This was the theme of a debate which Alistair Lexden introduced in the Lords on 3 May. During the course of his speech, he returned once more to two inter-related issues which he has been pursuing for a considerable time: the injustice that has been done to the reputation of Sir Edward Heath, and the failure to begin the hearing at which Mike Veale, the disgraced former chief constable, is due to face charges of gross misconduct. His speech follows in slightly edited form.
I sought this debate in order to give the House an opportunity to consider the need to restore confidence in our country’s police forces , which has been seriously weakened in the last few years, and to try to elicit from the Government a clear indication of what they are doing to ensure that the restoration of confidence is successfully accomplished.
How reassuring it would be to the public if the Government would produce an action plan, showing precisely how they intend to assist the police in regaining public support and in meeting new challenges, of which there will be many.
So much good would be done if the Government would set out in clear language, free from party political knockabout, its vision of the shape of policing in the future, at a time when technology is developing at a prodigious rate with huge implications for the police, like everyone else.
So frequently any sense of a coherent plan for the future is lost amid a blizzard of statistics and details, designed to scotch criticism of some current problem.
Policing in Britain has always rested upon public consent. That fundamental principle was laid down by the great Sir Robert Peel when he created the Metropolitan Police nearly two centuries ago.
Today consent no longer seems firmly assured. That should be rectified. Our police forces need to renew their commitment to Peel’s great founding principle.
I think it unlikely that we backbench contributors will disagree about the gravity of the position in which the police find themselves today, as regards the confidence reposed in them by the public.

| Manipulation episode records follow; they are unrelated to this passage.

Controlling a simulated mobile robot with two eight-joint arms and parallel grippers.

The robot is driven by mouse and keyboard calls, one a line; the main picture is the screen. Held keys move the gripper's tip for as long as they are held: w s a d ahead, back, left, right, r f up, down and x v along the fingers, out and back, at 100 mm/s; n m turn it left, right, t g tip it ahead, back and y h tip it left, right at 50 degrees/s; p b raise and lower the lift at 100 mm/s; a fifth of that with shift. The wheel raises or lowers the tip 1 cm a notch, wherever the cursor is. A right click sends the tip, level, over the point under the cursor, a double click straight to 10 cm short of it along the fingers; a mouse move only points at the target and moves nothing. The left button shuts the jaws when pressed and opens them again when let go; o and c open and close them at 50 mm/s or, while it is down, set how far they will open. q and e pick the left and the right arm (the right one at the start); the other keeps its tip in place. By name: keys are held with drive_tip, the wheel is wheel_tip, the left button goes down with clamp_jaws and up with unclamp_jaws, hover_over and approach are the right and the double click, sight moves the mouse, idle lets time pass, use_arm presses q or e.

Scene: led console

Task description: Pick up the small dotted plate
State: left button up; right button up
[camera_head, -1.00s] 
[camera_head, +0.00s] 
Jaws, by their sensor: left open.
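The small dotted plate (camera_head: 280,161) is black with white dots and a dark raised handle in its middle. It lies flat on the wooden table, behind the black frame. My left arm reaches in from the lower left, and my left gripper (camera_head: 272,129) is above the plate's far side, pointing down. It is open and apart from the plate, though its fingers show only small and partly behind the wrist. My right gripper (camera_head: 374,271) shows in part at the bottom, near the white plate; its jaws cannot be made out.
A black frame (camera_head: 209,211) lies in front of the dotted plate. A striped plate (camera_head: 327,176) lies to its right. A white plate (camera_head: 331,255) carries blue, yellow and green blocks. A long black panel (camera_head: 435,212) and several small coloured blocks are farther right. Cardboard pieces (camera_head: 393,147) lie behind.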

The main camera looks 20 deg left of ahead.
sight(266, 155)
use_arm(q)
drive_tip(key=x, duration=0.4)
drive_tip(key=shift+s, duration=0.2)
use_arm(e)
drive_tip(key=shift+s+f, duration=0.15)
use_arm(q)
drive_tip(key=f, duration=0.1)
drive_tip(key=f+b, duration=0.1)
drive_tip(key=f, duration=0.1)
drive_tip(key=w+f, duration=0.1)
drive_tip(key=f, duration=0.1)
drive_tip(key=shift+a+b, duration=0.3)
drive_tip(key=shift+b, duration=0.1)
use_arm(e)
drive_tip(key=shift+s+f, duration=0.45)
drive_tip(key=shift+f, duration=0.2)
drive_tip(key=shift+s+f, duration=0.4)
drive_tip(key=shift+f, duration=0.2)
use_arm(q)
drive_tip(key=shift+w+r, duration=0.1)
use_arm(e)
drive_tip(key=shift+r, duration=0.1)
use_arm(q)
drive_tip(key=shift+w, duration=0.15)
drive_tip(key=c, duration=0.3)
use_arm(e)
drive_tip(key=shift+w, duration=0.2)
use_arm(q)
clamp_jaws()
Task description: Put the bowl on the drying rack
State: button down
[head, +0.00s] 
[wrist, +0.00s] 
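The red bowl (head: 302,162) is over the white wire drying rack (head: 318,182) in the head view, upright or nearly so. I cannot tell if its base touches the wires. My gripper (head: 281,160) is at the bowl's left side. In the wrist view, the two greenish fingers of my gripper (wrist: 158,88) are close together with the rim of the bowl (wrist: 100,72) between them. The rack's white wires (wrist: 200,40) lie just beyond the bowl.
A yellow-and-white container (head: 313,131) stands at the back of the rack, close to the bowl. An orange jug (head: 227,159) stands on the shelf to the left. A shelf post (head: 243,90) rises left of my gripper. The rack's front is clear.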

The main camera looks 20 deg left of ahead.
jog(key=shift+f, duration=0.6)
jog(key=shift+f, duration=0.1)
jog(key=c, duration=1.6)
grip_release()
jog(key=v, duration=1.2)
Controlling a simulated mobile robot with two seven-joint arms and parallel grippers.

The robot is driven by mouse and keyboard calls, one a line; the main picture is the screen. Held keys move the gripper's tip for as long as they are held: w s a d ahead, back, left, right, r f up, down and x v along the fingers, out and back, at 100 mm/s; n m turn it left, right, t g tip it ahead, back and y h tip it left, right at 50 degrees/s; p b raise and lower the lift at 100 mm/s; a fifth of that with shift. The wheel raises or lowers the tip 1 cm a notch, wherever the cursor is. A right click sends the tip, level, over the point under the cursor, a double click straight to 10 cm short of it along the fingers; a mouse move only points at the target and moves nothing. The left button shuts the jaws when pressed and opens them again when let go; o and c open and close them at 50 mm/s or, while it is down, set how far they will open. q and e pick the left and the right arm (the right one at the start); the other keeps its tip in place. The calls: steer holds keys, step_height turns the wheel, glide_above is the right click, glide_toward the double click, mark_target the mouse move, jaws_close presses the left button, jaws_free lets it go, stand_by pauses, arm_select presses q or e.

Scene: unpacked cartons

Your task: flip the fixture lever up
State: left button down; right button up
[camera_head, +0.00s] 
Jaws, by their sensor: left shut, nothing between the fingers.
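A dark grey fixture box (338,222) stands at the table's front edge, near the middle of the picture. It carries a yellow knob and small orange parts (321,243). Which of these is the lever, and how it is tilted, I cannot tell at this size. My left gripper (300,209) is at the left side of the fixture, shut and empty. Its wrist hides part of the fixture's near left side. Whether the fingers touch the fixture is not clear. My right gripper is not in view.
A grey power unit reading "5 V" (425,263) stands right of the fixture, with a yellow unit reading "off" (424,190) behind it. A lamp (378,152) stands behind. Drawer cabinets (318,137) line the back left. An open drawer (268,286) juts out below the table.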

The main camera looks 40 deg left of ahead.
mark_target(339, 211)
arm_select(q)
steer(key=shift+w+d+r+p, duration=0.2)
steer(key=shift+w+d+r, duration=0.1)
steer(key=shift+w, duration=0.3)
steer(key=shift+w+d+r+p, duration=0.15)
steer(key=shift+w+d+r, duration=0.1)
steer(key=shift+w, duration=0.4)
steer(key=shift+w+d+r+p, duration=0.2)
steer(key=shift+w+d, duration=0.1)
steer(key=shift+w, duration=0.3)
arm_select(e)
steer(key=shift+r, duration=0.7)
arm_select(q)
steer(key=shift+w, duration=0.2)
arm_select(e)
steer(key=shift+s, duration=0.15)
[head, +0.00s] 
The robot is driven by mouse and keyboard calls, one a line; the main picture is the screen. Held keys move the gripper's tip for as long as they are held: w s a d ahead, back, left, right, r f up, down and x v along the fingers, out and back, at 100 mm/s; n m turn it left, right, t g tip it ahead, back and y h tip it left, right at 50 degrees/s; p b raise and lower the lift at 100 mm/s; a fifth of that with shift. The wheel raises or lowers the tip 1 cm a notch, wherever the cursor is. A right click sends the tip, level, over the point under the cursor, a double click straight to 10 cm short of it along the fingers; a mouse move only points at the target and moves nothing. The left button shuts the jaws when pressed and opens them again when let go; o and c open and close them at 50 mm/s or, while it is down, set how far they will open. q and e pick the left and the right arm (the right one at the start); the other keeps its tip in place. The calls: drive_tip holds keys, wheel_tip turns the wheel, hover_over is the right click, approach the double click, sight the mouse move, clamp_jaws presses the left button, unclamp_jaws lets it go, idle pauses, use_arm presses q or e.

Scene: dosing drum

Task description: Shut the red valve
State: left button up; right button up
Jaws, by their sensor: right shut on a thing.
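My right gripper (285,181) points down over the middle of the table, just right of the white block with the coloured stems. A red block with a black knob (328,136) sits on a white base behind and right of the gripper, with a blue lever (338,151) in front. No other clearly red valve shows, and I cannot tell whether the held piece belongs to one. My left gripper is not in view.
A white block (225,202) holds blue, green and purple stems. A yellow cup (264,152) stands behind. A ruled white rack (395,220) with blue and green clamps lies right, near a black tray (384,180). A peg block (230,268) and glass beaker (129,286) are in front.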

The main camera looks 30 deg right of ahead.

It is strongly reflected in surveys of public opinion. In 2020, YouGov found that 70 per cent of their respondents thought the police were doing a good job. Last month, 47 per cent held that view—down by nearly a quarter in just three years.
53 per cent said they had little or no confidence in the police last month, compared with 38 per cent three years ago, itself an alarmingly high proportion.
Detailed research embodied in a recent publication of the Social Market Foundation found that “ a substantial proportion of the population in England and Wales has little confidence in their local constabularies”, with fewer than six in ten believing that the police can be relied upon when they are needed.
No more than 22 per cent—just over a fifth -- felt that the police would be likely to apprehend a burglar, so widespread now has the habit become of issuing a crime number for insurance purposes without attempting any serious investigation.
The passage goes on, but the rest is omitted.